__Data shown__
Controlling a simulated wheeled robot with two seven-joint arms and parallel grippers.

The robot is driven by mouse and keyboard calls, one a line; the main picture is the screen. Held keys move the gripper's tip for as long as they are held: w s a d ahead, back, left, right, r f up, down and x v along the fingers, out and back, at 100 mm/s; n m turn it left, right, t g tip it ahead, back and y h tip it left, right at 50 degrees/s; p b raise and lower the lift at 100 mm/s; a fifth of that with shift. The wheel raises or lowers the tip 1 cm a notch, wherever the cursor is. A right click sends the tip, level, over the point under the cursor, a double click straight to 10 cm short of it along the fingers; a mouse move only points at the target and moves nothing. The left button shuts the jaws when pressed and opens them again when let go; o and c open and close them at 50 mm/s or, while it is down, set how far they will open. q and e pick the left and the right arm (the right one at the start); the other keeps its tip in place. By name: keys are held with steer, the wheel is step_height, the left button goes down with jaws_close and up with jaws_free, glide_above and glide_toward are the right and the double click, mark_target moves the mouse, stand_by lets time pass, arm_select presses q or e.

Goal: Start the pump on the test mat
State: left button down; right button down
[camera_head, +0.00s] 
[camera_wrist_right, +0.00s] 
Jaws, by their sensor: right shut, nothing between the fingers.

__What the exercise asks__
Quote each line of the listing above exactly.

__Result of this task__
Controlling a simulated wheeled robot with two seven-joint arms and parallel grippers.

The robot is driven by mouse and keyboard calls, one a line; the main picture is the screen. Held keys move the gripper's tip for as long as they are held: w s a d ahead, back, left, right, r f up, down and x v along the fingers, out and back, at 100 mm/s; n m turn it left, right, t g tip it ahead, back and y h tip it left, right at 50 degrees/s; p b raise and lower the lift at 100 mm/s; a fifth of that with shift. The wheel raises or lowers the tip 1 cm a notch, wherever the cursor is. A right click sends the tip, level, over the point under the cursor, a double click straight to 10 cm short of it along the fingers; a mouse move only points at the target and moves nothing. The left button shuts the jaws when pressed and opens them again when let go; o and c open and close them at 50 mm/s or, while it is down, set how far they will open. q and e pick the left and the right arm (the right one at the start); the other keeps its tip in place. By name: keys are held with steer, the wheel is step_height, the left button goes down with jaws_close and up with jaws_free, glide_above and glide_toward are the right and the double click, mark_target moves the mouse, stand_by lets time pass, arm_select presses q or e.

Goal: Start the pump on the test mat
State: left button down; right button down
[camera_head, +0.00s] 
[camera_wrist_right, +0.00s] 
Jaws, by their sensor: right shut, nothing between the fingers.

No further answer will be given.